Below are records; reproduce exactly the lines from the one containing "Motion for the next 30" through the end, both included, and only those.

━━━ DATA LINES

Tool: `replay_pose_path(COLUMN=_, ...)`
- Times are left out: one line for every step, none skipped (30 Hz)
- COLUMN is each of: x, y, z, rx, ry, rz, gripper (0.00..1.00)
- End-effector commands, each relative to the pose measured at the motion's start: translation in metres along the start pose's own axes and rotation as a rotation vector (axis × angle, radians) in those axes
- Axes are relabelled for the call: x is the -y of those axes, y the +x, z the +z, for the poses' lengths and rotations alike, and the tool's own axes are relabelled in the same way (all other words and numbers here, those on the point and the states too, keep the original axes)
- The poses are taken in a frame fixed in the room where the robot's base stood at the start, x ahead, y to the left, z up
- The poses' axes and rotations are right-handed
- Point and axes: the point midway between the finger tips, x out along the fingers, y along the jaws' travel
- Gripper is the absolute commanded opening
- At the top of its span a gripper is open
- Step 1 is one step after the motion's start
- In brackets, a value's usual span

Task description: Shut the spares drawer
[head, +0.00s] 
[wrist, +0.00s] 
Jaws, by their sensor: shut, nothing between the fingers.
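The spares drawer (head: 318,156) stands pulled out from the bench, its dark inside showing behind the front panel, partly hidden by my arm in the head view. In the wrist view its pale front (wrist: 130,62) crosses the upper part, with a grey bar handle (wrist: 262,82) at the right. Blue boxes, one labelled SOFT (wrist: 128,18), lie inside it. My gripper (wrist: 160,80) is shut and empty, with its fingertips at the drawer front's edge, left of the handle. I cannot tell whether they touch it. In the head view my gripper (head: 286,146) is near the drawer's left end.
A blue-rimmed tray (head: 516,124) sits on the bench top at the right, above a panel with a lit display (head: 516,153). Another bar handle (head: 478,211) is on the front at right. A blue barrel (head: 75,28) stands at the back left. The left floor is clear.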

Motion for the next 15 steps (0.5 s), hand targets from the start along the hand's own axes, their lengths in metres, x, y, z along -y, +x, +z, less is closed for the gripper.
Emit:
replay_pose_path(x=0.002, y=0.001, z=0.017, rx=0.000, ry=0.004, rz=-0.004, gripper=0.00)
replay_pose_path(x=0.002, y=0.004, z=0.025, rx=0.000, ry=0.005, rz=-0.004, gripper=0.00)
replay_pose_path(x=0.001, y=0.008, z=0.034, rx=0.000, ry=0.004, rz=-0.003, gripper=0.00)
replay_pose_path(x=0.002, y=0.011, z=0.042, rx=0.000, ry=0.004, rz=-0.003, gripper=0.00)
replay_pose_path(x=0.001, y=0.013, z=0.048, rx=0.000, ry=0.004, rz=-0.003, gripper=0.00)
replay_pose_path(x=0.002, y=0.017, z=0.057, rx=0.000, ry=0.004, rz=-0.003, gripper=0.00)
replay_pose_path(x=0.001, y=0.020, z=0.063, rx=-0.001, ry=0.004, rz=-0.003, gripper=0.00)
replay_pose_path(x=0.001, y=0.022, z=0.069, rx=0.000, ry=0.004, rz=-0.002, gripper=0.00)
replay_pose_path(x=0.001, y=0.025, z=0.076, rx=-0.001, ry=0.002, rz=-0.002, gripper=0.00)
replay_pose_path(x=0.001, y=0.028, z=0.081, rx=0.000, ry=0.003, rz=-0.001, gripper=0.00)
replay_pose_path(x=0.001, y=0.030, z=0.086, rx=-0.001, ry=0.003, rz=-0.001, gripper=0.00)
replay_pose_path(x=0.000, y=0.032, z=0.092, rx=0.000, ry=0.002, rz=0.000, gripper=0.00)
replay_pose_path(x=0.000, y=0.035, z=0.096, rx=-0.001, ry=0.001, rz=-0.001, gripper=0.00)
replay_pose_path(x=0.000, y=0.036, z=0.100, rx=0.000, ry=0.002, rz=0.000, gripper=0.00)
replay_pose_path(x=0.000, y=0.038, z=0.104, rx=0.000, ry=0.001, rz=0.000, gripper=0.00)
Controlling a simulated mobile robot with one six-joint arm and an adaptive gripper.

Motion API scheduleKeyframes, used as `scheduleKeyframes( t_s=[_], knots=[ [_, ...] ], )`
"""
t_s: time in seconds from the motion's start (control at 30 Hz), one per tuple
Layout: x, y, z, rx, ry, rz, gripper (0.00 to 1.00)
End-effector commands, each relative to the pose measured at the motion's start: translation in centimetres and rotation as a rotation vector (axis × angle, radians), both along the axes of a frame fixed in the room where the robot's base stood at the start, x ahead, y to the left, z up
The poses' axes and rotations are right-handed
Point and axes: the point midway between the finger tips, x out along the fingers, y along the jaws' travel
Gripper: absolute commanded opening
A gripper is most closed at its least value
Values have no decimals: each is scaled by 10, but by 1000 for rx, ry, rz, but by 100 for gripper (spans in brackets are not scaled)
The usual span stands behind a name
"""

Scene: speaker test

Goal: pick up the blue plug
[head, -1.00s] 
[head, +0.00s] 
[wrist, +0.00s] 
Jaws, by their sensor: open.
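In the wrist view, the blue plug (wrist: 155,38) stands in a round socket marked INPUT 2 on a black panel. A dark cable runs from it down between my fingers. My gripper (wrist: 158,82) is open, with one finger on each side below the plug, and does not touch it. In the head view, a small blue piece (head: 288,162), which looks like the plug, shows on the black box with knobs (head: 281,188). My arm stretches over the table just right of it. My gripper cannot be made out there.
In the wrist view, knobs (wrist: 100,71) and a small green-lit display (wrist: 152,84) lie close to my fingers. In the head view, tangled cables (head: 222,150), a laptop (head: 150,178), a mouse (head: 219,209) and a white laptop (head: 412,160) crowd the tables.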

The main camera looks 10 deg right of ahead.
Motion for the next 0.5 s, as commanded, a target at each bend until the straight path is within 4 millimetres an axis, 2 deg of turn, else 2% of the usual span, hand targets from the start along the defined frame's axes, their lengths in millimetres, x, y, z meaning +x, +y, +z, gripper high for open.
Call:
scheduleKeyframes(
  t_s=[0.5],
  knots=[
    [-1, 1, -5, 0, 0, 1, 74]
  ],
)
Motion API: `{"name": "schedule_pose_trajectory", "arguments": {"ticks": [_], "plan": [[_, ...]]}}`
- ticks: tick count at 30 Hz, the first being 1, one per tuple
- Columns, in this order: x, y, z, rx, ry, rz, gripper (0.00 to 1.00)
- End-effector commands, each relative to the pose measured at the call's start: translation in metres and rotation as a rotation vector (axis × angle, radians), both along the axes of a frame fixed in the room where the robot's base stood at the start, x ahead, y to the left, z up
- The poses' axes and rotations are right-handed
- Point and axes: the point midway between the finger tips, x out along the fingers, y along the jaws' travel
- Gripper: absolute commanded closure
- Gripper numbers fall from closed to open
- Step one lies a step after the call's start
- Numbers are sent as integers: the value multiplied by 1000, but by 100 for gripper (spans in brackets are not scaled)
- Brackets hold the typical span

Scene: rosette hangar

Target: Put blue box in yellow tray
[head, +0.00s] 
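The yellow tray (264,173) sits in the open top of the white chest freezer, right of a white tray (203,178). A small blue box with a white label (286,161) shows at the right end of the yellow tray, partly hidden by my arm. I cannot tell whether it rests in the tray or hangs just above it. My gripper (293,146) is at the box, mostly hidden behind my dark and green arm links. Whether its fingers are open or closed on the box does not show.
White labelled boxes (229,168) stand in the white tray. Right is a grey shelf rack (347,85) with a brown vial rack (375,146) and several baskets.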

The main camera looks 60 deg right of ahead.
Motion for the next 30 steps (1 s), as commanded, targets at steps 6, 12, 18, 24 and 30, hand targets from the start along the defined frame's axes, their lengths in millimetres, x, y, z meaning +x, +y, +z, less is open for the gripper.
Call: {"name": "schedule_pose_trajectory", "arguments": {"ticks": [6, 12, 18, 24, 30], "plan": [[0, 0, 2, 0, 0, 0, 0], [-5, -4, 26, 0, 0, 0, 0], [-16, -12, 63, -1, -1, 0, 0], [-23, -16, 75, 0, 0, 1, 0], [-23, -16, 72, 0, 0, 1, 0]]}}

━━━━━━

**RESULT**
Motion for the next 30 steps (1 s), as commanded, targets at steps 6, 12, 18, 24 and 30, hand targets from the start along the defined frame's axes, their lengths in millimetres, x, y, z meaning +x, +y, +z, less is open for the gripper.
Call: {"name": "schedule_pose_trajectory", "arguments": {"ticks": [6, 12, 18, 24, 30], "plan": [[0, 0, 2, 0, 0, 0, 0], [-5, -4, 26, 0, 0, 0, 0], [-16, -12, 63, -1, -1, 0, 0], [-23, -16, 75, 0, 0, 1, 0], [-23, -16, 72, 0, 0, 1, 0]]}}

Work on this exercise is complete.